GOAL - Write out the listing exactly as it is given.

====

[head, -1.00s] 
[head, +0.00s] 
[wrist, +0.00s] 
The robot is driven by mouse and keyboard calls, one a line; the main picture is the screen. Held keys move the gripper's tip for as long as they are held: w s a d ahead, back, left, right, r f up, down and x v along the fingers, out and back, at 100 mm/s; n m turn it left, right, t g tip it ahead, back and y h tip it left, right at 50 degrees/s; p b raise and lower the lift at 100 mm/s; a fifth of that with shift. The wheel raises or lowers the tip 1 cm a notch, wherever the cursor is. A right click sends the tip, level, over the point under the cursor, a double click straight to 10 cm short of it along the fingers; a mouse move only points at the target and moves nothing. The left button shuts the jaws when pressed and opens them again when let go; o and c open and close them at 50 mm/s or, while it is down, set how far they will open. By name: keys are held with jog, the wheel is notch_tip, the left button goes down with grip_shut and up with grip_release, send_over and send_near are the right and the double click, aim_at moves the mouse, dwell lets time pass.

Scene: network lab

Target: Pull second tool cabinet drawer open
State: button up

====

THE OUTPUT -
[head, -1.00s] 
[head, +0.00s] 
[wrist, +0.00s] 
The robot is driven by mouse and keyboard calls, one a line; the main picture is the screen. Held keys move the gripper's tip for as long as they are held: w s a d ahead, back, left, right, r f up, down and x v along the fingers, out and back, at 100 mm/s; n m turn it left, right, t g tip it ahead, back and y h tip it left, right at 50 degrees/s; p b raise and lower the lift at 100 mm/s; a fifth of that with shift. The wheel raises or lowers the tip 1 cm a notch, wherever the cursor is. A right click sends the tip, level, over the point under the cursor, a double click straight to 10 cm short of it along the fingers; a mouse move only points at the target and moves nothing. The left button shuts the jaws when pressed and opens them again when let go; o and c open and close them at 50 mm/s or, while it is down, set how far they will open. By name: keys are held with jog, the wheel is notch_tip, the left button goes down with grip_shut and up with grip_release, send_over and send_near are the right and the double click, aim_at moves the mouse, dwell lets time pass.

Scene: network lab

Target: Pull second tool cabinet drawer open
State: button up

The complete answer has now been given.